Given that an improvement in money market conditions is expected in the future and that all financial sectors’ liquidity ratios as of September 2024 stood above the normal regulatory levels, officials at today’s meeting shared the same view on the need to gradually normalize the eased regulatory measures on financial companies’ liquidity requirements, which have been introduced at the time of market instability.
In this regard, the banking sector’s LCR (liquidity coverage ratio) requirement currently standing at 97.5 percent will be rolled back to 100 percent from January 1, 2025, and for financial investment businesses, the cap on the amount of bonds (issued by specialized credit finance businesses) that can be included when hedging risks associated with derivatives-linked securities (DLS) will also be downsized to 8 percent as scheduled from January 1, 2025.

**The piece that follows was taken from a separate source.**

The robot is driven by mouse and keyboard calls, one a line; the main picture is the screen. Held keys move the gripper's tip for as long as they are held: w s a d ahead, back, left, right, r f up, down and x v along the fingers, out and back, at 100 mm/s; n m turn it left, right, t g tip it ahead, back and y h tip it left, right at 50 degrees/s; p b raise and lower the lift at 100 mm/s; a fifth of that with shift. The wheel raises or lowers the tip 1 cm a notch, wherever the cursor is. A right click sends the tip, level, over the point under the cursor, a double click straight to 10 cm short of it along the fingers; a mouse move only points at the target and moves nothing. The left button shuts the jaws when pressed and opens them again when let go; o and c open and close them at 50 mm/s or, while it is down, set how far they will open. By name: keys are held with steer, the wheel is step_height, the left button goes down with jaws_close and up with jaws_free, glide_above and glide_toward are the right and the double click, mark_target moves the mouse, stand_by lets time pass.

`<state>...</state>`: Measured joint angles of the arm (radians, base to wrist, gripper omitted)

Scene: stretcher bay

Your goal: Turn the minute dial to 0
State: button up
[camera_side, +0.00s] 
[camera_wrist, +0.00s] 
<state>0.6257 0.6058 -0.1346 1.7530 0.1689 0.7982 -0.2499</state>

Meanwhile, the loan-to-deposit ratio of savings banks and the KRW-based currency liquidity ratio of specialized credit finance businesses will be gradually rolled back in stages. From January to June 2025, savings banks will be subject to a loan-to-deposit ratio of 105 percent (down 5 percentage points from 110 percent currently) , and specialized credit finance businesses will be subject to a KRW-based currency liquidity ratio of 95 percent (up 5 percentage points from 90 percent currently) during the same period. In the second quarter of 2025, authorities will decide on whether to extend the period or completely roll back the eased regulatory measures after considering market conditions and the soundness and liquidity situation of each financial sector.
As the easing of liquidity requirements has been carried out under exceptional market circumstances on a temporary basis, and since financial companies now demonstrate adequate levels of liquidity and soundness conditions, authorities will continue to work on a normalization of regulations to ensure sound management of financial companies.